Vivendi Universal said Wednesday that a tax dispute involving the sale of DuPont stock eight years ago is under appeal at the Internal Revenue Service and that a resolution won’t have a material adverse affect on its finances.
At issue are $1.5 billion in taxes possibly owed from the sale of $8.8 billion of DuPont stock by Seagram. The issue has been well documented and reappeared again this week in a routine Securities & Exchange Commission filing. But it represents another potential liability lurking in the French conglom’s fine print, even as Vivendi U seeks to tidy up its financial house and pay down substantial debt. It is contemplating a hefty tax payout to Barry Diller if its breaks up Vivendi Universal Entertainment.
Seagram, which Vivendi acquired in 1999, treated the hefty proceeds as a taxable dividend.
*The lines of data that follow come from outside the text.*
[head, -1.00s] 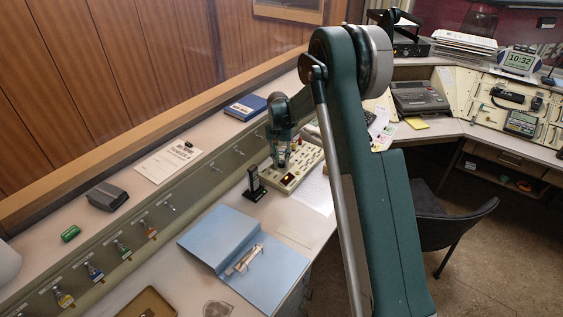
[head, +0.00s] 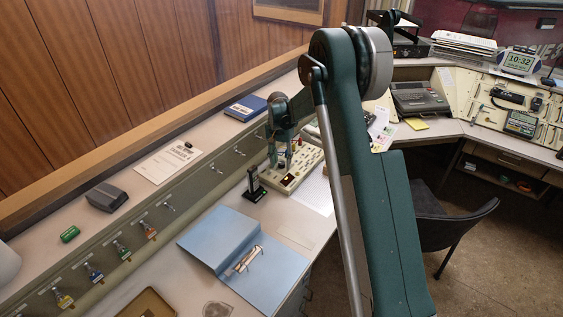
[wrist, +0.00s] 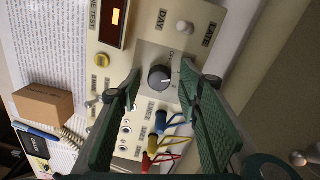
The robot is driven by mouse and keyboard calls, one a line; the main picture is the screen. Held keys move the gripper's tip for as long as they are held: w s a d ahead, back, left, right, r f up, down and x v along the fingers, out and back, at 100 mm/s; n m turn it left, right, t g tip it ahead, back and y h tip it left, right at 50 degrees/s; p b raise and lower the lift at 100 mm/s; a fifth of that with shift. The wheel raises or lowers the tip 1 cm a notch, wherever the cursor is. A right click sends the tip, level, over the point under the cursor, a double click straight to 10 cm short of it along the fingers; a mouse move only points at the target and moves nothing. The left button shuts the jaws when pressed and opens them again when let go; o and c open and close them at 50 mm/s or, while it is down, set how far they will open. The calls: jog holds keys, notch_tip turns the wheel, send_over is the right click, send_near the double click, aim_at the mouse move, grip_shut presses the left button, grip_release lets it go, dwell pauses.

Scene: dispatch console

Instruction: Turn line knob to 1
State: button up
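The dark round line knob (wrist: 160,78) with a pale pointer mark sits on a cream control panel (wrist: 146,54). My gripper (wrist: 158,82) is open, with one green finger on each side of the knob in the wrist view. The fingers look apart from the knob, but how close their tips are to the panel is hard to tell. Small lettering by the knob is partly hidden by the right finger, and I cannot read the pointer's setting for certain. In the head view my gripper (head: 281,155) is over the panel (head: 302,168); the knob cannot be made out there.
Blue, yellow and red cables (wrist: 160,140) plug into jacks beside the knob. A white-capped switch (wrist: 185,27) and an amber display (wrist: 115,17) are on the panel. A black handset on a stand (head: 254,186) and a blue folder (head: 230,240) lie nearby.

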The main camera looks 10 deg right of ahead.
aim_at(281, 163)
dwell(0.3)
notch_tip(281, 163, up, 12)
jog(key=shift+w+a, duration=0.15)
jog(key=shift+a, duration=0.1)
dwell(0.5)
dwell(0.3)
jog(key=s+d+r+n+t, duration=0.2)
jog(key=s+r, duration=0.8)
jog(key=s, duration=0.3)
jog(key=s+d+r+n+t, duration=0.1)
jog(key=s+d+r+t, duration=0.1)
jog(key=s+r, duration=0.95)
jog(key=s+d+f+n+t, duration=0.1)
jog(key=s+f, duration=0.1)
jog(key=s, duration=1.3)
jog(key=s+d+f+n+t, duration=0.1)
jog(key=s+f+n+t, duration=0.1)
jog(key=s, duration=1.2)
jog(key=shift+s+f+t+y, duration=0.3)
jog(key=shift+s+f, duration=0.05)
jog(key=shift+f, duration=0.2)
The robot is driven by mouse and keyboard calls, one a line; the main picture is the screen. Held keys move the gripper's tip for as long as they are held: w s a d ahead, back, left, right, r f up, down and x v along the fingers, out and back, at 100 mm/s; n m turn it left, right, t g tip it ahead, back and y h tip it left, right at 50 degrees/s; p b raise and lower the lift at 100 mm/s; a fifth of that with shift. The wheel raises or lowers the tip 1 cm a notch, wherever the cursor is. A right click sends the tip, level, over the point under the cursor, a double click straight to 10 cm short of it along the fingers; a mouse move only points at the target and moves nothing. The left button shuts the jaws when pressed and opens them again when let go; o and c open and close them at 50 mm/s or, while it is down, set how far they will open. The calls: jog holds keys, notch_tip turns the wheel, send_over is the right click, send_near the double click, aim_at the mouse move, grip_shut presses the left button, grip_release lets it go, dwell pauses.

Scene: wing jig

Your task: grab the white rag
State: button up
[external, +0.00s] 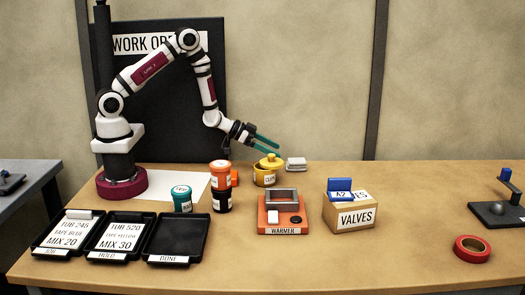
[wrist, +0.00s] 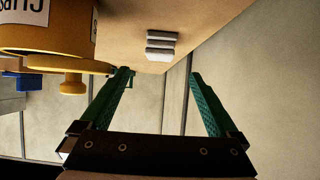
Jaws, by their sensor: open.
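The white rag (external: 296,163) is a small folded stack at the back of the table, just right of the yellow pot. In the wrist view the rag (wrist: 161,45) shows as a layered white block on the tabletop, ahead of the fingers and between their lines. My gripper (external: 265,144) is open and empty, with green fingers, above and to the left of the rag. In the wrist view my gripper (wrist: 160,75) has its two fingers wide apart. Nothing hides the rag, and no finger visibly touches it.
The yellow lidded pot (external: 264,177) stands close beside the rag, below my fingers; it also looms at upper left in the wrist view (wrist: 45,30). The warmer (external: 283,215) and the valves box (external: 352,215) stand in front. The table right of the rag is clear.

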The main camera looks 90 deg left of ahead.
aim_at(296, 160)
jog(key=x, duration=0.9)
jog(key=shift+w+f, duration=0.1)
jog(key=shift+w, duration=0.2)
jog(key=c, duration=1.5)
Under current accounting rules, it only paid taxes on 20% of the total, generating some controversy at the time with 80% considered tax deductible. An additional $1.5 billion would have been owned if the transaction was treated as a sale or exchange, instead of a tax dividend.
“Vivendi Universal’s position is that the tax treatment is fully compliant (with) U.S. tax laws in force at the time,” the company said.
Investors shrugged off the issue, pushing Vivendi U stock higher in an upbeat market. Shares rose 2.26% to $14.04.